Short list with things to finish for D2
Walter Bright
newshound1 at digitalmars.com
Sat Nov 21 01:56:52 PST 2009
Andrei Alexandrescu wrote:
> Walter Bright wrote:
>> Andrei Alexandrescu wrote:
>>> If we use @safe and @trusted to indicate unequivocally "no escape",
>>> then there is no analysis to be done - the hard part of the analysis
>>> has already been done manually by the user.
>>
>> The problem then becomes:
>>
>> T[] foo(T[] t) { return t; }
>>
>> T[] bar()
>> {
>> T[3] a;
>> return foo(a);
>> }
>
> The "no escape" rule only applies to pointers, not arrays. Translating
> your example to pointers:
>
> T* foo(T* t) { return t; }
>
> T* bar() {
> T[] a;
> return foo(a.ptr);
> }
>
> Steve Schweighoffer has pointed out a while ago that the compiler cannot
> assume a scope of a returned value to be any larger than the scopes of
> its parameters.
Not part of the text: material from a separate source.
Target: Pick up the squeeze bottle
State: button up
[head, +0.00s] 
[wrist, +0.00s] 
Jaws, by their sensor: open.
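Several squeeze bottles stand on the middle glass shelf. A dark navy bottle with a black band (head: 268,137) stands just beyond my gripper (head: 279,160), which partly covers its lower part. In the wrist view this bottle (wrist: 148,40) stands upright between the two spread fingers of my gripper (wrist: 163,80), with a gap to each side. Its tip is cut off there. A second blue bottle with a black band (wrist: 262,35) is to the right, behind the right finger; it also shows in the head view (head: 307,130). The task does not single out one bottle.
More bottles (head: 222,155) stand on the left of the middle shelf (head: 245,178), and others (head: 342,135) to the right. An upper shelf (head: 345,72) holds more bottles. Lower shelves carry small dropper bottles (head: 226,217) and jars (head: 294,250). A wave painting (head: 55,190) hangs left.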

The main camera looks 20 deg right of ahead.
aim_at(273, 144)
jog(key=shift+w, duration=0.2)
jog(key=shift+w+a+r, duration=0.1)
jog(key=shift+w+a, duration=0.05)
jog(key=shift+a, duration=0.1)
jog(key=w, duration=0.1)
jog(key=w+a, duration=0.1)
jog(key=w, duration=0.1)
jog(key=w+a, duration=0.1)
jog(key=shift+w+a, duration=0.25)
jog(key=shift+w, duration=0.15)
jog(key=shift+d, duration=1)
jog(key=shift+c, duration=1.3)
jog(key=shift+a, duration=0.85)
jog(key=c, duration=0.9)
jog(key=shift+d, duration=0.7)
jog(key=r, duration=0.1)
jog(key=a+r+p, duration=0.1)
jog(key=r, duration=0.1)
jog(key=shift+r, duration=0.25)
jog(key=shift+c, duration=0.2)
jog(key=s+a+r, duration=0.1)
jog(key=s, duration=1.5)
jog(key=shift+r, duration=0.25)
Your example and the example above are canonical and the
> most complicated analysis I know of in SafeD. It is admittedly a huge
> complication, but just something that you'll need to pay attention to
> when implementing.
What if foo were a safe concat, like:
T[] foo(T[] t, T[] s) { return t ~ s; }
T[] bar(T[] s)
{ T[3] a;
return foo(a, s);
}
That's perfectly safe, but how is the compiler not to give an error on that?